*Rows*
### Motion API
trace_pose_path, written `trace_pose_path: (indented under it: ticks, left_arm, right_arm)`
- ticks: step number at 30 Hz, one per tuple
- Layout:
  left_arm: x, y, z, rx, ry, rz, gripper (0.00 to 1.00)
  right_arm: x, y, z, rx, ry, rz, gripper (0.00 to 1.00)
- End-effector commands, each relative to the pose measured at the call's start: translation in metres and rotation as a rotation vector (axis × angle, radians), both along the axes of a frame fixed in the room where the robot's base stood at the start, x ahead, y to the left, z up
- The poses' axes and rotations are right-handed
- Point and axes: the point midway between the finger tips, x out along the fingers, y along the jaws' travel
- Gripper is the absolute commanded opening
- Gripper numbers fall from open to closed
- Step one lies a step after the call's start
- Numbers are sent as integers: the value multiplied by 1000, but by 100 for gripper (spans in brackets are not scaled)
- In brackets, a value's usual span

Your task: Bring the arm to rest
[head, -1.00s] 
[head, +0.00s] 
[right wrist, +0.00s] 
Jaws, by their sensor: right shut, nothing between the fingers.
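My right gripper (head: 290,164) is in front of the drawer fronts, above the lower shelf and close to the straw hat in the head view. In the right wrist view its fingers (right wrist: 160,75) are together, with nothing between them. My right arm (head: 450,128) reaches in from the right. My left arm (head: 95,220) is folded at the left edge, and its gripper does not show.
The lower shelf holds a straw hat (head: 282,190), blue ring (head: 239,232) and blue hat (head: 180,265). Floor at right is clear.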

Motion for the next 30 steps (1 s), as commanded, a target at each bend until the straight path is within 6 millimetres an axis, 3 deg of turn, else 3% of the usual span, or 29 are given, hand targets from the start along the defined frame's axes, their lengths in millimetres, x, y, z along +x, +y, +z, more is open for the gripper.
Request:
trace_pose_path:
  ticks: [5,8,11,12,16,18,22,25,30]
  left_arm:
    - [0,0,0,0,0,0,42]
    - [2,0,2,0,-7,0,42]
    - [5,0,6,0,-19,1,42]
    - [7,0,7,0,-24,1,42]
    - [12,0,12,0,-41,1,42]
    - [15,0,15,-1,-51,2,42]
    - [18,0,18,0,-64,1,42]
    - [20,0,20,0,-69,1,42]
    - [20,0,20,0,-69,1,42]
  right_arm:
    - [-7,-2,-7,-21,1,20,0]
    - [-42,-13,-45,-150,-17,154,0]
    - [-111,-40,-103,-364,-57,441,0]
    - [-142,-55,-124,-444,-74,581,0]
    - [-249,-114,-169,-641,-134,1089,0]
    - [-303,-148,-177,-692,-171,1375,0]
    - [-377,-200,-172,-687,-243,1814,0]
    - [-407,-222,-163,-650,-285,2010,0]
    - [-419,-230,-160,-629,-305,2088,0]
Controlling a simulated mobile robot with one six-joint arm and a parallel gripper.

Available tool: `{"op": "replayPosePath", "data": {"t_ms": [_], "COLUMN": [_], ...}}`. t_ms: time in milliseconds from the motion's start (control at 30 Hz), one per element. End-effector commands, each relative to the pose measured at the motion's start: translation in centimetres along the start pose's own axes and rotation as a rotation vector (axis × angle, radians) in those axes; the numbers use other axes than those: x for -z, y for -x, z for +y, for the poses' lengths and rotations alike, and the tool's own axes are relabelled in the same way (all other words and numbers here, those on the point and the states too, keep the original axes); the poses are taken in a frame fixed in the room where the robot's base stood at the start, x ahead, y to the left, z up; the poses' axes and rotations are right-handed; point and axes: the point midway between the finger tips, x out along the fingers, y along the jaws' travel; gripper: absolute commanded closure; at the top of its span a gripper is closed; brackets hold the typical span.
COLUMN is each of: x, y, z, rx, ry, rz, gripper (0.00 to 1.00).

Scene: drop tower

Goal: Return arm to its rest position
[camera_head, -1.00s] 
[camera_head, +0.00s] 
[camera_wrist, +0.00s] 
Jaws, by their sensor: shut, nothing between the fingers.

*What is needed*
Above are some records; extract every one of them exactly.

*Response*
### Motion API
trace_pose_path, written `trace_pose_path: (indented under it: ticks, left_arm, right_arm)`
- ticks: step number at 30 Hz, one per tuple
- Layout:
  left_arm: x, y, z, rx, ry, rz, gripper (0.00 to 1.00)
  right_arm: x, y, z, rx, ry, rz, gripper (0.00 to 1.00)
- End-effector commands, each relative to the pose measured at the call's start: translation in metres and rotation as a rotation vector (axis × angle, radians), both along the axes of a frame fixed in the room where the robot's base stood at the start, x ahead, y to the left, z up
- The poses' axes and rotations are right-handed
- Point and axes: the point midway between the finger tips, x out along the fingers, y along the jaws' travel
- Gripper is the absolute commanded opening
- Gripper numbers fall from open to closed
- Step one lies a step after the call's start
- Numbers are sent as integers: the value multiplied by 1000, but by 100 for gripper (spans in brackets are not scaled)
- In brackets, a value's usual span

Your task: Bring the arm to rest
[head, -1.00s] 
[head, +0.00s] 
[right wrist, +0.00s] 
Jaws, by their sensor: right shut, nothing between the fingers.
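My right gripper (head: 290,164) is in front of the drawer fronts, above the lower shelf and close to the straw hat in the head view. In the right wrist view its fingers (right wrist: 160,75) are together, with nothing between them. My right arm (head: 450,128) reaches in from the right. My left arm (head: 95,220) is folded at the left edge, and its gripper does not show.
The lower shelf holds a straw hat (head: 282,190), blue ring (head: 239,232) and blue hat (head: 180,265). Floor at right is clear.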

Motion for the next 30 steps (1 s), as commanded, a target at each bend until the straight path is within 6 millimetres an axis, 3 deg of turn, else 3% of the usual span, or 29 are given, hand targets from the start along the defined frame's axes, their lengths in millimetres, x, y, z along +x, +y, +z, more is open for the gripper.
Request:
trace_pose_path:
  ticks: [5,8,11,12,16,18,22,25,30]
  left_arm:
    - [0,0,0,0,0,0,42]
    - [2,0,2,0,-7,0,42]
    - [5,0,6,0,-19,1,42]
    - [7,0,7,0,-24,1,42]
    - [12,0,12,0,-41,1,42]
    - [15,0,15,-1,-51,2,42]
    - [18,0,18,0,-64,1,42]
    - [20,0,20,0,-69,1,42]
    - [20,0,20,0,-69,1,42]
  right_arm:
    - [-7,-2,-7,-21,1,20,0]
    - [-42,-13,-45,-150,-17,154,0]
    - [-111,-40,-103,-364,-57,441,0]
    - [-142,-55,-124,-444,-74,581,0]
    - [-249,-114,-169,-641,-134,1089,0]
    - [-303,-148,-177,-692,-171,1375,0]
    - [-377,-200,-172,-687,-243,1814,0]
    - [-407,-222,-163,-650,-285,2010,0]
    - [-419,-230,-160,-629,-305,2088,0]
Controlling a simulated mobile robot with one six-joint arm and a parallel gripper.

Available tool: `{"op": "replayPosePath", "data": {"t_ms": [_], "COLUMN": [_], ...}}`. t_ms: time in milliseconds from the motion's start (control at 30 Hz), one per element. End-effector commands, each relative to the pose measured at the motion's start: translation in centimetres along the start pose's own axes and rotation as a rotation vector (axis × angle, radians) in those axes; the numbers use other axes than those: x for -z, y for -x, z for +y, for the poses' lengths and rotations alike, and the tool's own axes are relabelled in the same way (all other words and numbers here, those on the point and the states too, keep the original axes); the poses are taken in a frame fixed in the room where the robot's base stood at the start, x ahead, y to the left, z up; the poses' axes and rotations are right-handed; point and axes: the point midway between the finger tips, x out along the fingers, y along the jaws' travel; gripper: absolute commanded closure; at the top of its span a gripper is closed; brackets hold the typical span.
COLUMN is each of: x, y, z, rx, ry, rz, gripper (0.00 to 1.00).

Scene: drop tower

Goal: Return arm to its rest position
[camera_head, -1.00s] 
[camera_head, +0.00s] 
[camera_wrist, +0.00s] 
Jaws, by their sensor: shut, nothing between the fingers.

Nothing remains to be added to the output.